The girl explains a fantasy idea she has, and that she believes. She is not a real person; she is the shadow of someone else. The real her lives in an unnamed town surrounded by an ancient, unbreakable wall, somewhere not directly reachable from the normal physical world. Everyone in that town lacks shadows.
The boy comes to believe in this town, too. The title calls it a "city," but the book always refers to it as a "town." I don't know if that is meant to be significant. It also seems like a small town, one contracting and dying slowly over time, partially since it, by definition, has no connection to any other place. I also don't think Murakami meant the fact that this town is slowly dying to be meaningful; I'm not sure he realized he described it as dying, frankly.
Most of the people in the town do things the narrator doesn't care about, presumably agriculture or something, though people in this town also don't eat very much. But the girl - or the real version of the girl - works as the librarian there. And the boy somehow, many years later, finds himself at the gates of this town. He has his shadow cut away by the Gatekeeper, and moves into the town to work as the Dream Reader in that library.
To explain a bit more: the girl in the town is the same age as she was when the boy met her, as if she never changed. It's possibly no one in the town changes, but Murakami doesn't make that clear - and he does make it clear that the town has been shrinking in scope and population for a long time. So maybe people stay the same age, but sometimes suddenly die or disappear? The girl doesn't know the boy; she's the other version - even less does she know the middle-aged man he grew into.
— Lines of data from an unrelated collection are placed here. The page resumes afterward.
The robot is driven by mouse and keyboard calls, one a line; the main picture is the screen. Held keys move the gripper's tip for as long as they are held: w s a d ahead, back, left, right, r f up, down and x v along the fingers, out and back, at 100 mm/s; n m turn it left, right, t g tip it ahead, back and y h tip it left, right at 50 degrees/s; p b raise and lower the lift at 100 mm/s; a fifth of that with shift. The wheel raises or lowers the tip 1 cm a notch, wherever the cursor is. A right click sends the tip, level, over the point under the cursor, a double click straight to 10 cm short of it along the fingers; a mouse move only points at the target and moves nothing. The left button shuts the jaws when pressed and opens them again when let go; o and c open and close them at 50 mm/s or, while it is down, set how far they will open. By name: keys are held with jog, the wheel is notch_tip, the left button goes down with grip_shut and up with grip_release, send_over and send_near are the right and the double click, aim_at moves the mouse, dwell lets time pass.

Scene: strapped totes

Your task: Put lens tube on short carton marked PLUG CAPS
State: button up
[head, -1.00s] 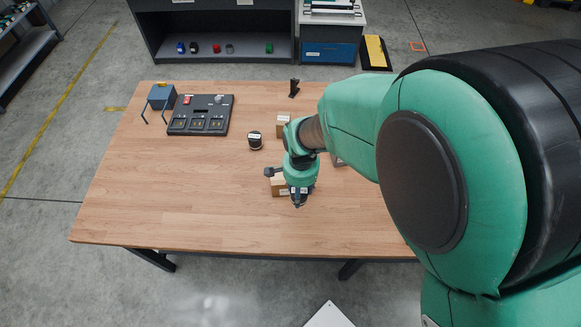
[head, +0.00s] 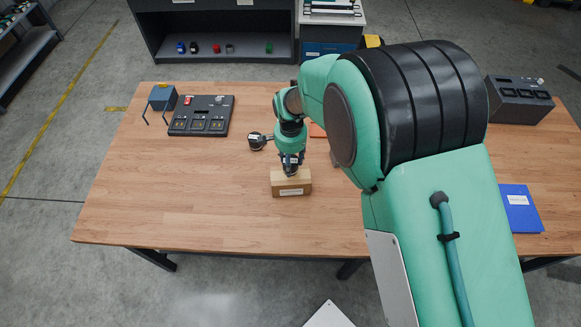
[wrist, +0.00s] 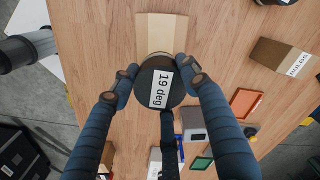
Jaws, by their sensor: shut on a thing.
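My gripper (wrist: 157,79) is shut on a dark round thing with a white label reading "19 deg" (wrist: 162,100), which I take to be the lens tube. In the head view my gripper (head: 291,166) is at the back top edge of a low tan carton (head: 291,187) with a white label on its front, too small to read. The carton also shows in the wrist view (wrist: 157,30), partly hidden behind the held tube. I cannot tell whether the tube touches the carton.
Another dark round labelled thing (head: 256,141) stands left of my gripper. A second carton (wrist: 280,56), an orange tray (wrist: 245,102) and a green tray (wrist: 202,162) show in the wrist view. A dark panel (head: 201,115) and a blue folder (head: 517,208) lie farther off. The table's front left is clear.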

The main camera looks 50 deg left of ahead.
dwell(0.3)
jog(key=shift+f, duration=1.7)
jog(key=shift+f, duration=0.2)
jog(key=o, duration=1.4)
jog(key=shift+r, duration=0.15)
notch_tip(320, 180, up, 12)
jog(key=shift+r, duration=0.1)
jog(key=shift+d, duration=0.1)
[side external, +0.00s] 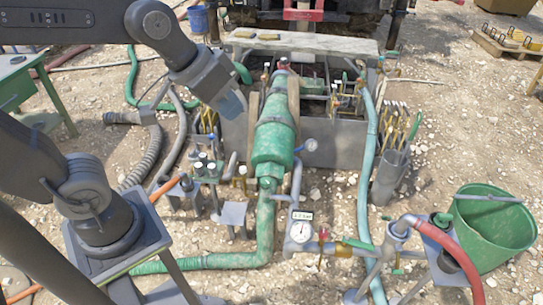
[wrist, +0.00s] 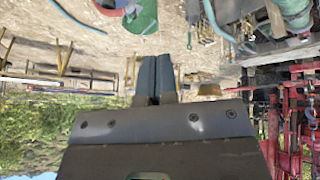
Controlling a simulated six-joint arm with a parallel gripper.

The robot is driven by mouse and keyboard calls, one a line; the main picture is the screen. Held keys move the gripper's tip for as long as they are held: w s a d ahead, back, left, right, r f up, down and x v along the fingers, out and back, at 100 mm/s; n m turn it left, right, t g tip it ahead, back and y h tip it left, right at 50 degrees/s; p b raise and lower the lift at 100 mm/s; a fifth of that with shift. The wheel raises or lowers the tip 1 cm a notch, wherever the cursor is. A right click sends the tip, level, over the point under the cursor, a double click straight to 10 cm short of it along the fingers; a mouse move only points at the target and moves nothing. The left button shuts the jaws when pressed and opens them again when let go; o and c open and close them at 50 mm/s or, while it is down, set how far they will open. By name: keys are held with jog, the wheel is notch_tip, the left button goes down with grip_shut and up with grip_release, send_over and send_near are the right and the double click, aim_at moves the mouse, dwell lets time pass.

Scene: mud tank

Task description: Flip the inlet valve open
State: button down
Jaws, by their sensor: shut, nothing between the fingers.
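A brass valve (side external: 343,249) with a green lever (side external: 361,245) sits on the grey pipe at the lower middle of the side view. A small red handle (side external: 322,240) stands upright on the same pipe, just left of it. I cannot tell for sure which of these is the inlet valve. My gripper (side external: 236,106) is above and left of the green pump body, well apart from both handles. In the wrist view my gripper (wrist: 157,58) has its two dark fingers together, with nothing between them. Neither handle can be made out in the wrist view.
The large green pump (side external: 274,140) stands in front of the grey mud tank (side external: 330,140). A pressure gauge (side external: 300,231) is left of the red handle. A green bucket (side external: 490,230) stands at the right.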

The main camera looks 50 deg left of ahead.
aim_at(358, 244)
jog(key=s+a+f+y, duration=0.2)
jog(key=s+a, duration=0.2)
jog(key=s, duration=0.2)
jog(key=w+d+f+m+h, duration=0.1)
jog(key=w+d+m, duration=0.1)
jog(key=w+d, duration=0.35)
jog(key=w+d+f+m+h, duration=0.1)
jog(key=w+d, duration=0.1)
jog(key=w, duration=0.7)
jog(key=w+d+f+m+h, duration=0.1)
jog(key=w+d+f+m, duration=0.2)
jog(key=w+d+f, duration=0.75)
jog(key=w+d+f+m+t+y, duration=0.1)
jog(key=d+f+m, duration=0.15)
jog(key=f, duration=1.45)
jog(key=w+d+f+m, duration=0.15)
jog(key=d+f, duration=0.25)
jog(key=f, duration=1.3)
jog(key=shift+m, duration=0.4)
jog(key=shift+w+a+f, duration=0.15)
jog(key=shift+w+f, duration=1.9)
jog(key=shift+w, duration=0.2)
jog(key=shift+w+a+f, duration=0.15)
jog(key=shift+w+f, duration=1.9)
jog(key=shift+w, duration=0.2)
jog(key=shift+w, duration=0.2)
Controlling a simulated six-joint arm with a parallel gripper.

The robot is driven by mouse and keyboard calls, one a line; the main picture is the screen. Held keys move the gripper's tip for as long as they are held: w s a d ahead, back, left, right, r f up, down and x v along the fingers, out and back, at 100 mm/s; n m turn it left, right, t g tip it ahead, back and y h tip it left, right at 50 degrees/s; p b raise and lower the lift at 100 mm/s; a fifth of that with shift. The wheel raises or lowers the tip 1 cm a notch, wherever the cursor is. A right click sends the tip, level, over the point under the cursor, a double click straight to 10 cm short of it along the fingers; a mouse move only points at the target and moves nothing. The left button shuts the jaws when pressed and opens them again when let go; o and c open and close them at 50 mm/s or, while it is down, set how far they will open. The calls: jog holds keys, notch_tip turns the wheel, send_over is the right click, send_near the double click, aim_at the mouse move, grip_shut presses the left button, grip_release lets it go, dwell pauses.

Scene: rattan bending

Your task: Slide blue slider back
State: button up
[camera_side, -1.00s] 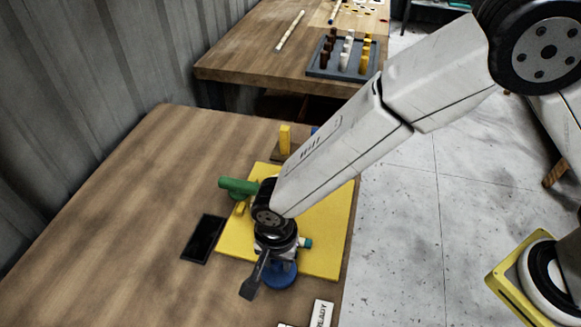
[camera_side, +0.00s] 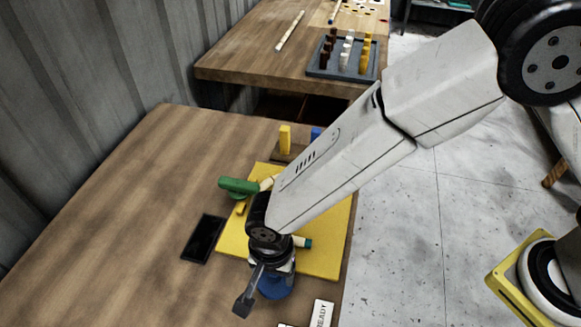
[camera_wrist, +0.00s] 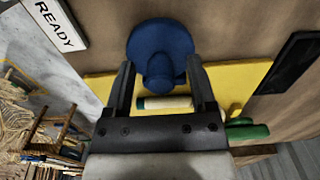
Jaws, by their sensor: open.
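The blue slider (camera_wrist: 160,48) has a round base and a knob, and stands at the edge of the yellow board (camera_wrist: 232,83). In the wrist view my gripper (camera_wrist: 160,68) is open, with one finger on each side of the blue knob. I cannot tell whether the fingers touch it. In the side view the blue slider (camera_side: 276,284) shows partly below my gripper, which hides the rest. A pale rod with a dark green end (camera_wrist: 165,102) lies across the yellow board, partly hidden by my arm in the side view.
A green part (camera_side: 238,187) sits at the board's far left corner. A black flat panel (camera_side: 203,239) lies left of the board. A READY label (camera_side: 321,313) is at the front. Yellow (camera_side: 285,139) and blue (camera_side: 316,134) blocks stand behind. The table's left side is clear.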

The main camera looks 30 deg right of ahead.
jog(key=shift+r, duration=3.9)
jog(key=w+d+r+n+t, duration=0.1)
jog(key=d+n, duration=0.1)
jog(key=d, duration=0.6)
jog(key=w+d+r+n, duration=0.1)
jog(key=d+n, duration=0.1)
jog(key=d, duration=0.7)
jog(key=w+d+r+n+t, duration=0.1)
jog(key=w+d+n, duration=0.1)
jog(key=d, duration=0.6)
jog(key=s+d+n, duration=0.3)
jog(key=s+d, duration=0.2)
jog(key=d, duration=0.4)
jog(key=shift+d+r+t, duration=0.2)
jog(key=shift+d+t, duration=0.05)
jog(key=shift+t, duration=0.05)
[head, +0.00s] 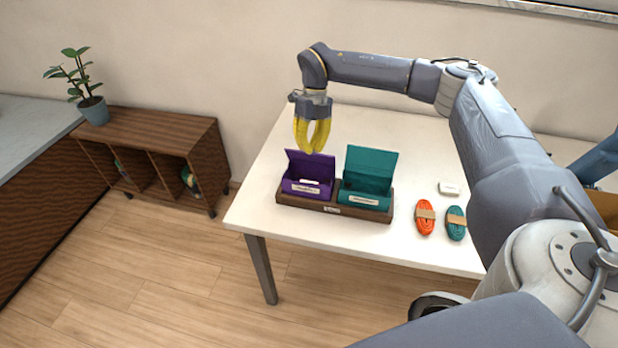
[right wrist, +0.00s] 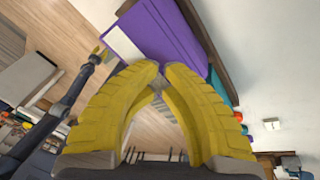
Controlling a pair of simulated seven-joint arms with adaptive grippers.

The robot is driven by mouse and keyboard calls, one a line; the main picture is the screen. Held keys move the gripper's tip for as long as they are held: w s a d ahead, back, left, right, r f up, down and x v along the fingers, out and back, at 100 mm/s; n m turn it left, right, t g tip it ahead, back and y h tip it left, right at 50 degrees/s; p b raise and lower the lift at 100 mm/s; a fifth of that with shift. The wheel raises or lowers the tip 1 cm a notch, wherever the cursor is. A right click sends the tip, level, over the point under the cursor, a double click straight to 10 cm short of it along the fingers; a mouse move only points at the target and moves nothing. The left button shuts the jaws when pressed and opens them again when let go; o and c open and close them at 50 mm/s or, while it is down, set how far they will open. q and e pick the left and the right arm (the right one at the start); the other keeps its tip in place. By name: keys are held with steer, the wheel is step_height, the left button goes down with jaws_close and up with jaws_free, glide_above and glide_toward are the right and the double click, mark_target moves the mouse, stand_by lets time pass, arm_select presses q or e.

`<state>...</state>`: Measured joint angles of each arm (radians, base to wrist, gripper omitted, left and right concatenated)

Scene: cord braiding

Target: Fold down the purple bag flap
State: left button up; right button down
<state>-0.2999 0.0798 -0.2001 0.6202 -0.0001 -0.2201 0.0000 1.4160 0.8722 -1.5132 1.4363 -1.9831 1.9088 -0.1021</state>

But her job is to keep the library, a big building filled with egg-like objects. And his job is to fondle those objects, which are Dreams, and then describe the dreams they embody, so they work together for an unspecified time.
But his severed shadow, which is living in what sounds like a paddock just outside the town, is dying, in a very slow, vague Ali MacGraw-kind of way. And it pushes the narrator to reconnect the two of them - which is supposedly impossible, a breach of the agreement he made when he came to the town - so they can return to the real world.
The narrator eventually agrees, and the two go to a deep dark and very symbolic pool in a disused corner of the town, where the narrator then suddenly balks at leaving. But the rules change yet again, and the shadow can now leave on its own and the narrator will stay behind.
But instead the narrator - or a version of him; it's not clear how he or we could be sure he's the only one - finds himself back in his old life in the real world, with a shadow that doesn't talk back or have an independent existence.
By the way, at this point we're only about halfway through the novel; there's a lot of semi-aimless Murakamian conversations full of people repeating phrases back to each other and vaguely philosophical Thoughts About Stuff both before and after here.
The narrator decides to find a job in a random library somewhere in the countryside, because he liked the Dream Reader gig. Because this is a Murakami novel, that random change of career for no particular reason does actually work, and he finds himself the new head librarian of the town of Z*, somewhere very rural and mountainous. The previous head librarian, who he does not realize for quite some time is already dead, gives him advice and guidance.
We get a lot of day-to-day life in Z* and day-to-day running of a small library and day-to-day chatting with a dead guy, and some day-to-day maybe-sorta flirtation of the narrator with a café owner who could become a love interest, for quite a long time, while what we thought was our plot disappears over the horizon. Eventually, a teen everyone calls Yellow Submarine Boy, after a "parka" he always wears - it sounds more like a sweatshirt or hoodie, since it's worn under a coat and needs to be washed semi-regularly, but anyway - rises up in the narrative, with a sheaf of vaguely autist behaviors, and, after even longer, learns about the walled town from our narrator.
Yellow Submarine Boy declares that he and the narrator are the same person, and that they need to merge and go back to the walled town so they can be the Dream Reader. Because this is a Murakami novel, this is actually true, and happens.
In the short last section, Yellow Submarine Boy and the narrator do live in the town again, do perform brilliantly at dream reading, which still seems as pointless and unconnected to anything else as it ever did, and then, very quickly, separate once again at the very end of the book.
At the very end, either Yellow Submarine Boy kicks the narrator out of his own life and purpose and the narrator dies, or the narrator goes back to the real world yet again for another period of tedious living that Murakami will not describe for us, or maybe something transcendent happens that Murakami will also not describe. Then we get an afterword, with Murakami explaining the various lives of this story, and how he wrote this one. Since he is a Big Name Bestselling Author, he doesn't mention anyone pointing out that this novel doesn't actually resolve the situation it sets up at the beginning, or answer any questions about the girl, which the narrator spends the entire book thinking about and obsessing on.
The City, like a lot of Murakami's work, runs largely on vibes. If those vibes connect with you, you will enjoy it. If, like me, they seem arbitrary and capricious where they actually make sense in the first place, you will be annoyed by the plot and ending even if you enjoy the language and writing. Keep that in mind if you consider reading it.